— start —

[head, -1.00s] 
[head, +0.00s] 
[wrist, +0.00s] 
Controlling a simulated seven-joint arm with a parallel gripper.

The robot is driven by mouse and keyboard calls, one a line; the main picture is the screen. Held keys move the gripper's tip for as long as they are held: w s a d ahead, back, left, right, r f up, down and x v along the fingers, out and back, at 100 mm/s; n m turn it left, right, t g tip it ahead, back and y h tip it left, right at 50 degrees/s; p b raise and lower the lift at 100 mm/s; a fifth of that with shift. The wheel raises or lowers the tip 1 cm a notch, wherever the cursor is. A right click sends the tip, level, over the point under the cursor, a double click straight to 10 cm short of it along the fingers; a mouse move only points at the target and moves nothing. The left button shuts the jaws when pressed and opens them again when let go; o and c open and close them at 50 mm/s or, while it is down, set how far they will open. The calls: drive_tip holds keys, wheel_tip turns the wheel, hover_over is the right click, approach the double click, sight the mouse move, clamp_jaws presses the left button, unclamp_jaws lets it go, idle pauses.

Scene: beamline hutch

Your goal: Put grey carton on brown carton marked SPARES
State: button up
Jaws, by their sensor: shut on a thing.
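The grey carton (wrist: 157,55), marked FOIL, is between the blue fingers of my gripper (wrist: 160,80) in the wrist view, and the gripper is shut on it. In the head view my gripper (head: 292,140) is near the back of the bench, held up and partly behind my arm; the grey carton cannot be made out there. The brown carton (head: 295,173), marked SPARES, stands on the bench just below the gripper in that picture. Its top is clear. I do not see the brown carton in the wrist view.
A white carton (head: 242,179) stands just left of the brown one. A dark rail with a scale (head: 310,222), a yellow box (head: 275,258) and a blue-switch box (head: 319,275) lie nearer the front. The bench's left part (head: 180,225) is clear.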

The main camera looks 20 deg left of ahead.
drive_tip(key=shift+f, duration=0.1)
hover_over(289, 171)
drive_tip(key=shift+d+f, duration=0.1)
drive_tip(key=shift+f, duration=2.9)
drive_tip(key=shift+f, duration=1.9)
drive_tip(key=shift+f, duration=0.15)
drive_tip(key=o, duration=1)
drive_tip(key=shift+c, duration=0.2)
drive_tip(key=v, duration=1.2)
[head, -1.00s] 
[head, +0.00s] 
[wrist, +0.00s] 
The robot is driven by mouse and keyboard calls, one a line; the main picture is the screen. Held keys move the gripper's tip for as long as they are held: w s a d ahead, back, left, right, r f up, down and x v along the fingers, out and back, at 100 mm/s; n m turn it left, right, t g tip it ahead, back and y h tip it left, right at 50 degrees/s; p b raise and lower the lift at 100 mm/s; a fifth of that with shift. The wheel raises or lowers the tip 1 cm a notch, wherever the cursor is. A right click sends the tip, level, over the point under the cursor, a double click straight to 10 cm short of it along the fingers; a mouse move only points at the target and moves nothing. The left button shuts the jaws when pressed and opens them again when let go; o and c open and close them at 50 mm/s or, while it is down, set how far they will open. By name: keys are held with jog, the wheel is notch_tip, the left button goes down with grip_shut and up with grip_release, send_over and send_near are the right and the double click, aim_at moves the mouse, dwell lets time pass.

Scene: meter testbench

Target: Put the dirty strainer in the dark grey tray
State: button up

— end —

What is being asked: Lines containing the string "Scene" are to be selected and copied.

Response to this task:
Scene: beamline hutch
Scene: meter testbench

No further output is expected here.